Yes, we're going to experience a return to basics. Don't be distracted by the vast gobs of crap, whether it be the wannabes on MySpace or the no-talents on Top Forty radio. The growth will come from those who pay their dues, who rely on their talent.


None of the oldsters believe this. They point to grosses of jokes. They point to dollars as opposed to emotions. And that's how we've gotten to this godforsaken place. Until you focus on the essence, the music, motivating people to come to the show based on the sound alone, you're screwed. The shows will start smaller. They'll be cheaper. But the acts will be better. Because when there's less money involved, you don't do it for the fame, but the love.


12. Conclusion


The music business is going through a wrenching transition. Which will continue and may not solidify in its new form until the end of this new decade. But, when the new destination is reached, most of the old players will be extinct and music will thrive.


We need to separate the wheat from the chaff.
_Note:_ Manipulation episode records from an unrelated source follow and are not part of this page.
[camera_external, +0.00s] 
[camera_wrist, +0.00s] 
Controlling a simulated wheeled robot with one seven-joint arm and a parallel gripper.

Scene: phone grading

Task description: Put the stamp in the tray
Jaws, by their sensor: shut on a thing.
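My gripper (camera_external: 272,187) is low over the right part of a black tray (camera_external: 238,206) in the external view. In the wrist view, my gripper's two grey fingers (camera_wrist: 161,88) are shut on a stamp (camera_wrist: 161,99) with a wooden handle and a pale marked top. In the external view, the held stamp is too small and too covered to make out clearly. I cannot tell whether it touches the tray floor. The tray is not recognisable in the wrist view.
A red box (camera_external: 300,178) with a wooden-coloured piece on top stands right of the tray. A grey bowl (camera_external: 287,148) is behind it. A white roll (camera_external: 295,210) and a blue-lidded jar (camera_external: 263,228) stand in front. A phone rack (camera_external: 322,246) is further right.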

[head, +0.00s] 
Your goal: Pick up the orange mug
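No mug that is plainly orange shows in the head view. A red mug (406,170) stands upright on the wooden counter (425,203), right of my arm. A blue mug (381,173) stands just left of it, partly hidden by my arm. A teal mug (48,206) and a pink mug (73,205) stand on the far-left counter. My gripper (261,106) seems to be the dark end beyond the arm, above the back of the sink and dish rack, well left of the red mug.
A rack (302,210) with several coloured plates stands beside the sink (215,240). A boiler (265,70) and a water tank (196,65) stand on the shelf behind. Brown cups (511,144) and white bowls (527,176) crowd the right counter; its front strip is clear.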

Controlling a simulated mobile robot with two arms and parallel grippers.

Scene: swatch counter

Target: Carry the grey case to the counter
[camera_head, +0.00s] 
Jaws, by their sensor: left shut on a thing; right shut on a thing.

This will be done online.
Someone like Arianna Huffington will roll up tastemakers and distill information for those not willing to surf all day to find what they want.
Wannabes will be seen as that. Esoteric blogs will complain that they host the real music, that they are the true keepers of the flame, but the more we let today's shoegazers' voices be heard, the further we are from the destination.


Sure, all genres can succeed. But let's not confuse the marginal with the mainstream. And there's nothing wrong with being mainstream, if that means more than your family, your friends and your college buddies like you. You can get plenty far without compromising. As long as you're good.


Sure, you can post your wannabe music on the aforementioned MySpace, but we're going to ignore it. The same way we ignore your second grade diorama, or your high school talent show.


Chaos will fade, solidification will emerge. A new breed of acts not beholden to the old business mind-set who can play, who have something to say, will dominate. It's coming. Not as soon as we want it to, but it's coming.